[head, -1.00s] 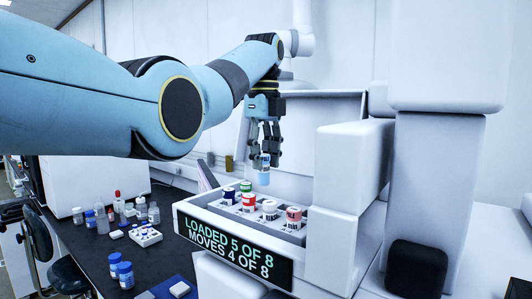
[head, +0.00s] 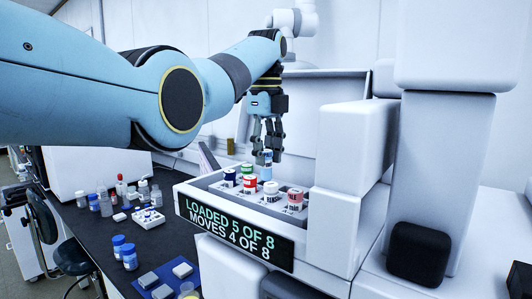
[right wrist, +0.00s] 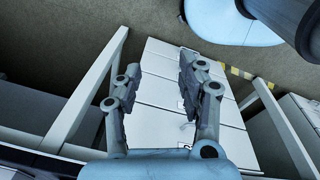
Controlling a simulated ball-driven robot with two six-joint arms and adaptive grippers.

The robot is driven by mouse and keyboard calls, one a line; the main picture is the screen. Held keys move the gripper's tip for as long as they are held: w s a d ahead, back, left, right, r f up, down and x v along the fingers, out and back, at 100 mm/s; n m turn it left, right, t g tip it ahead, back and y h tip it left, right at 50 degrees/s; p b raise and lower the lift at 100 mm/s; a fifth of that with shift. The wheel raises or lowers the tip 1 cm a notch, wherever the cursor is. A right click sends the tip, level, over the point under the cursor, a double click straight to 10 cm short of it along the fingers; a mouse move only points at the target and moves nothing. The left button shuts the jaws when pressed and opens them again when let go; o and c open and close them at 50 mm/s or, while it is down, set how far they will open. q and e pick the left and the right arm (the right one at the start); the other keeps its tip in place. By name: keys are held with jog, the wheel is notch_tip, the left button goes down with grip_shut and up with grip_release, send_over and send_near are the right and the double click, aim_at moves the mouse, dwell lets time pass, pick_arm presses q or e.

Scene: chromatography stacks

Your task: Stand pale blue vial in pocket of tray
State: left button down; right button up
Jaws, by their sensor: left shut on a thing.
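The pale blue vial (head: 265,172) is upright in the head view, held over the back part of the tray (head: 222,203). My left gripper (head: 267,152) points down and is shut on the vial's top. The vial's lower end is level in the picture with the caps of the standing vials, and I cannot tell whether it has entered a pocket. Vials with a green cap (head: 247,168), blue cap (head: 229,176), red cap (head: 250,184), white cap (head: 271,188) and pinkish-red cap (head: 295,196) stand in the tray. My right gripper (right wrist: 158,65) is open and empty in the right wrist view.
A display (head: 235,231) on the tray front reads "LOADED 5 OF 8, MOVES 4 OF 8". A white housing (head: 346,148) rises right of the tray. The dark bench (head: 165,235) at left holds bottles and a small white rack (head: 148,218).

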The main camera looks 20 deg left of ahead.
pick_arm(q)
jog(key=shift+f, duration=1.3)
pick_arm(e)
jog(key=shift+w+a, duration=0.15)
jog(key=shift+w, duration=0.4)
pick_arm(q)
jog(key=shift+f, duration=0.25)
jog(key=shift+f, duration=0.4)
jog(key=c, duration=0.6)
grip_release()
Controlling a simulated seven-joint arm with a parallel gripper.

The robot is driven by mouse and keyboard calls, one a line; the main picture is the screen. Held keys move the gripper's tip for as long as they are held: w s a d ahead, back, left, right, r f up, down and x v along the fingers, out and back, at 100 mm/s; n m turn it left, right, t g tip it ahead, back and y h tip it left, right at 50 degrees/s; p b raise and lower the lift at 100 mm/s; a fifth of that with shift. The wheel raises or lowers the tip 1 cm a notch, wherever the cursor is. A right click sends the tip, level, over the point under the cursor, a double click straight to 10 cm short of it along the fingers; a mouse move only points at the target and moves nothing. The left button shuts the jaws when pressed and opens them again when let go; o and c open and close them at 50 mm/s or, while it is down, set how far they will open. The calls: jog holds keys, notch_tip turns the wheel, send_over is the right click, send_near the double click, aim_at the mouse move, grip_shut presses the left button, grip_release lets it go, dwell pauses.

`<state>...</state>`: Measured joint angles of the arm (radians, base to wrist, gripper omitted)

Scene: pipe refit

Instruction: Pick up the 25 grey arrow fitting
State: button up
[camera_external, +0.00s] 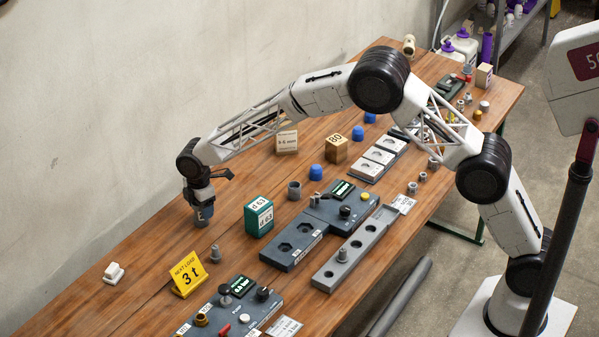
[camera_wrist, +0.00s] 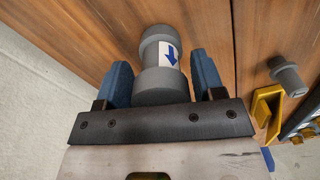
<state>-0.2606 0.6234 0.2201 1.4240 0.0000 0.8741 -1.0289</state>
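The grey arrow fitting (camera_wrist: 160,83) is a short grey pipe piece with a wide collar at each end and a white label with a blue arrow. Any number on the fitting is unreadable. I cannot tell whether it touches the table.
A yellow "3 t" sign (camera_external: 188,273) and a small grey fitting (camera_external: 215,254) stand near my gripper. A green block (camera_external: 258,216) stands to its right. A white piece (camera_external: 114,273) lies at the left. Grey panels (camera_external: 295,241) fill the right. The wall is close behind.

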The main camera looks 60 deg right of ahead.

### [Exercise brief]
Track down every line of the material containing the string "simulated", and copy it.

### [Right answer]
Controlling a simulated ball-driven robot with two six-joint arms and adaptive grippers.
Controlling a simulated seven-joint arm with a parallel gripper.

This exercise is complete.